Our side of the hills the race gets joined by a police escort group - one of Dumfries and Galloway's few big Mercedes police cars and all two of our police motorcycles. This adds to the race's existing caravan of half a dozen motorcycle marshals, the additional motorcycles from the National Escort Group, the two motorcycles from Cycling.TV, the three commissaires' cars, three neutral service cars, two announcers' cars, two judges' cars, two leadout cars, the first aid car, one ambulance, eighteen team cars, and (this morning) eighty-eight riders. It all made an impressive show as it came through Newton Stewart, first at controlled pace, and then a second lap at race pace. A fair crowd lined the street to watch, some at least of them having come specially to watch the race.

One the race had left town, the derouting crew sprinted around the circuit, removing all the direction and hazard signs we'd put up an hour and a half earlier, and got out on the road towards Wigtown in time to see the race coming back. The lead convoy swept past, and then the road was empty... and they came over the hill in a rush, first a scattering, and then the bunch, flashing past in a smear of colour and a smell of embrocation, and making that curious and indescribable rushing whirr which is the sound of the peloton at full pelt.

For me one of the interesting things about Sunday was that it was almost entirely over roads I'm familiar with. I route the 7/24 up the same climb out of Creetown that marked the day's first mountain prime; I've ridden the climb out Gatehouse - both up and down - many times; and the mountain prime at Dersalloch on the road between Straiton and Dalmellington I remember (especially its vicious cattle grids) from a bitterly cold, wet audax two years ago.

Up the first hill, we met a judge's car coming down. As the road is narrow he pulled off in a passing place, and as we came alongside Jimmy One wound his window down and leant out.

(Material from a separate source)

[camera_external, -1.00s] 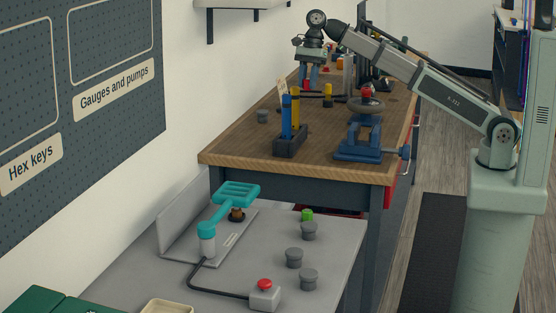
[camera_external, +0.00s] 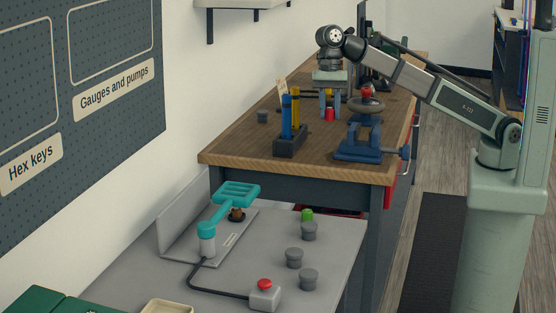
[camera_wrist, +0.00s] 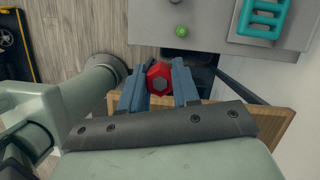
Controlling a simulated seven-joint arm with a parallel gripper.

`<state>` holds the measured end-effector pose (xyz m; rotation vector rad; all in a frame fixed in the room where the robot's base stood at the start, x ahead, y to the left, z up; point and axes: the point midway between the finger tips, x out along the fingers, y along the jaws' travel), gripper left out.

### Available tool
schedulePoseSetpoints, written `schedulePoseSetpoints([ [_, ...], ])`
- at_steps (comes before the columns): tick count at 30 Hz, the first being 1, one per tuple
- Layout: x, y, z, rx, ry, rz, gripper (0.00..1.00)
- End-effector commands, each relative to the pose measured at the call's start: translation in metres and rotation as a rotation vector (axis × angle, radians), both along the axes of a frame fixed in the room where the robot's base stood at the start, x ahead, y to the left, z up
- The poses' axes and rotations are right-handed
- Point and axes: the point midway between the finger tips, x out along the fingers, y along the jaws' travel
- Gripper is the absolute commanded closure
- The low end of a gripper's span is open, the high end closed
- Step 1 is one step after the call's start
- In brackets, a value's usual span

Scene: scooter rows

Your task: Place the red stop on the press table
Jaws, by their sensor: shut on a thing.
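The red stop (camera_external: 329,115) is held between the fingers of my gripper (camera_external: 329,106), above the wooden workbench. The grey press table (camera_external: 145,270) is in the foreground, carrying a teal press (camera_external: 236,194). A green stop (camera_external: 307,215) shows by a grey peg (camera_external: 309,232) on it. Two more grey pegs (camera_external: 294,257) stand bare nearer the camera.
The wooden workbench (camera_external: 235,150) holds blue and yellow tools in a dark block (camera_external: 290,142), a blue vise (camera_external: 360,148) and a small grey peg (camera_external: 262,116). A red-button box (camera_external: 264,297) with a cable sits on the press table.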

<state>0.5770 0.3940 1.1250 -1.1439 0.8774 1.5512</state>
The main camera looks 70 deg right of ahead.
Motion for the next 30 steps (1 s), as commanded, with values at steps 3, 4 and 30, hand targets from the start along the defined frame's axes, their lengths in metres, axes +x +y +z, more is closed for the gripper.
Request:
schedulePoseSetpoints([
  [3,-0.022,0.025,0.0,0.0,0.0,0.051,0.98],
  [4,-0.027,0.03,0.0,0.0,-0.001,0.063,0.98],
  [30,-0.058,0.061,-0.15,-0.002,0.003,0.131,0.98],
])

"You're going the wrong way!" he said.

"No I'm not," replied Hughie the Judge. "Soup is this way!" And thus I began to learn another of the mysteries of bicycle racing. If you're in the lead convoy, you cannot stop - at all - even for the call of nature. If you're in the rear convoy, you can stop only if there's a major accident (there wasn't one), and then only while it gets cleared. But the judges... the judges plan their day around tea shops. Judge at one prime point, zip off to a tea shop, indulge in a leisurely refreshment, navigate cross country to the next. And all this is made easier in that there are three judging teams, who share out the prime points on the course using a mysterious algorithm having much to do with the locations of favoured tea shops.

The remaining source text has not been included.